→ **Given exercise**
Return the number of lines that include the string "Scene", without any other text.

→ **Stored data**
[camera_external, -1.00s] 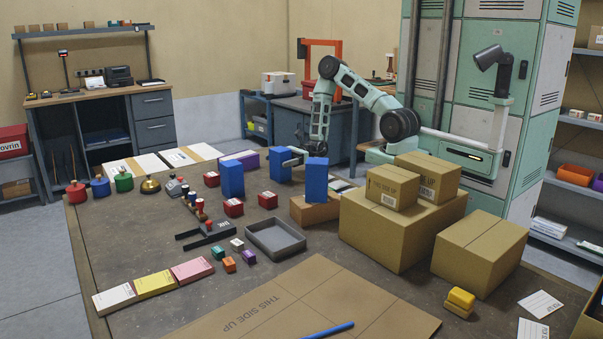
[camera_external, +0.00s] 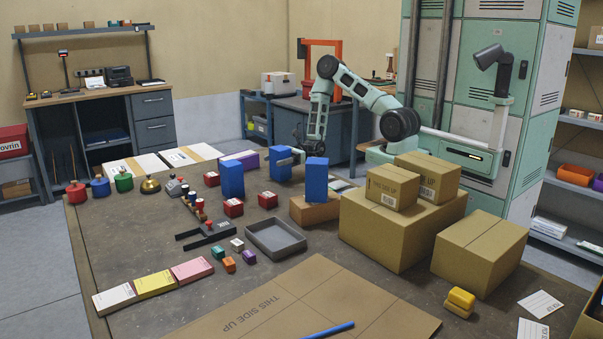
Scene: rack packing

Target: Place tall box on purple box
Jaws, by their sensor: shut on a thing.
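Three upright blue tall boxes stand out in the external view: one at left (camera_external: 232,181), a middle one (camera_external: 278,167), and one at right (camera_external: 316,182) on a brown block (camera_external: 312,209). My gripper (camera_external: 287,158) is at the upper part of the middle blue box and is shut on it; the box stays upright. Whether its bottom touches the table cannot be told. The purple box (camera_external: 250,161) lies low on the table behind and left of the middle box, partly hidden by the left blue box. It is apart from the held box in the picture.
Small red boxes (camera_external: 233,207) and a grey tray (camera_external: 275,239) lie in front. Large cardboard boxes (camera_external: 392,229) stand at right.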

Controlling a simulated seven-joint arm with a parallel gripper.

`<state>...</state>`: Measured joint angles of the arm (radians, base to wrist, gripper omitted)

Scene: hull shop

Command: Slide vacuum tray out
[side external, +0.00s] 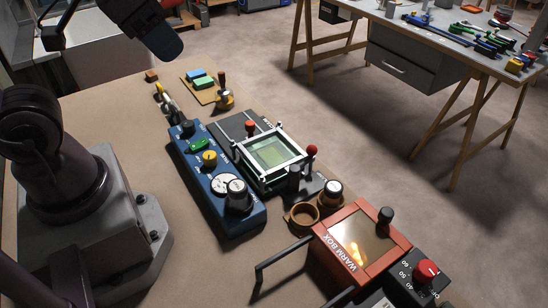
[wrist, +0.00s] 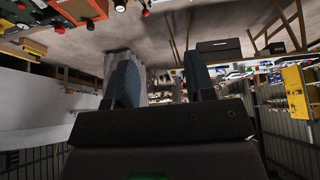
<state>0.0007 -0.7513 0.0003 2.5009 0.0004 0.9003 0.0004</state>
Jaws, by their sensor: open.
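A black-based unit with a white square frame (side external: 270,158) around a pale green panel stands mid-bench in the side view. It has a red-knobbed lever (side external: 312,152) at its right. In the side view my gripper (side external: 166,44) hangs high at the top left, beyond the bench's far end and well apart from the unit.
A blue control box (side external: 215,185) with knobs stands left of the framed unit. An orange warm box (side external: 362,240) with a black handle is at the near right. A brown ring (side external: 303,217) stands between. Green and blue blocks (side external: 203,80) lie on a board at the far end.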

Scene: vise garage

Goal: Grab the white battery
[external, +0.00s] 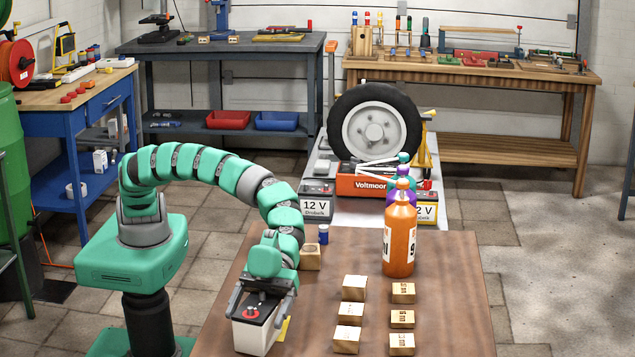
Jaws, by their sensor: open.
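The white battery (252,338) stands near the left side of the brown table in front. It has a white body and a dark top with a red terminal cap. My gripper (262,293) is at the top of the battery, pointing down, with its jaws open on either side of the battery's upper part. My arm hides the rear of the battery. I cannot tell whether the fingers touch it.
Several small wooden blocks (402,318) stand right of the battery. An orange bottle (399,240) stands behind them. A wooden block (311,257) and a small blue-capped jar (323,234) are close behind my gripper. The table's right front is clear.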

→ **Complete answer**
3